I'd recommend taking drugs because A) it's fun and B) I reckon you have a certain duty to broaden your experience.

But specifically for writing? See how they are for you. When I get stoned, I talk a lot, my mouth starts racing almost faster than my mind. The rich conversations that I have are good breeding grounds for ideas; some are good, some are bad, most are interesting. As I'm coming down I make sure I jot down some notes from earlier. Then I go back to them later and weigh them and see if they look any good in the cold light of morning.

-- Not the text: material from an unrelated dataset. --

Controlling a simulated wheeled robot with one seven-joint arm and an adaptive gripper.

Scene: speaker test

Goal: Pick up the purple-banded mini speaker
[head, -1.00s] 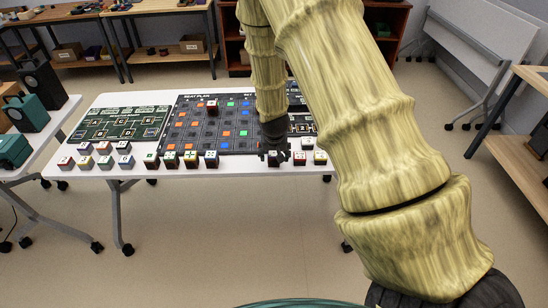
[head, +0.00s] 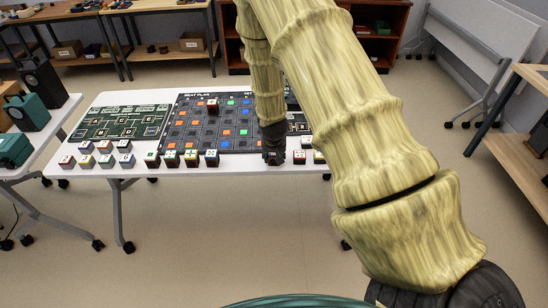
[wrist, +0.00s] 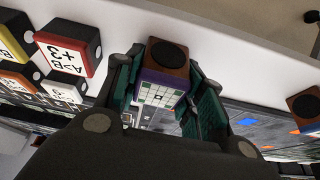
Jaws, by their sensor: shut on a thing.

It's always worked for me. Drugs - whether alcohol or much harder things - always bring me strange ideas. Just make sure you examine them critically once you're in your right mind again.

>> No.546721

the beatles, or ringo at least, said they would do these drugs and make shit music. but what they would do was take the experiences they had, and apply them to the music/writing/creativity. so being on acid won't necessarily help, but having done acid might be better than not having done it.

>> No.546909

Nice return.

>> No.546926

Drugs and writing don't go well together, I'm usually too high to want to ruin it by working.

>> No.546958

I find that the good thing about hallucinogens/narcotics (and I'm not a heavy user by any means, but I dabble) isn't that they give you direct experiences that you can then write about later. Instead, they sort of light your brain up with lots of connections that wouldn't otherwise get made between neurons. That's why you feel like you're getting these deeper insights into things when you're high--because parts of your brain that aren't usually connected are suddenly in contact. Usually, these "insights" don't have any basis in reality, and they're just stupid, but sometimes you cook up something really interesting and fruitful. So don't go do drugs because you think it make you a more legit human being with "real life experience," because that's BS unless you're Denis Johnson or something.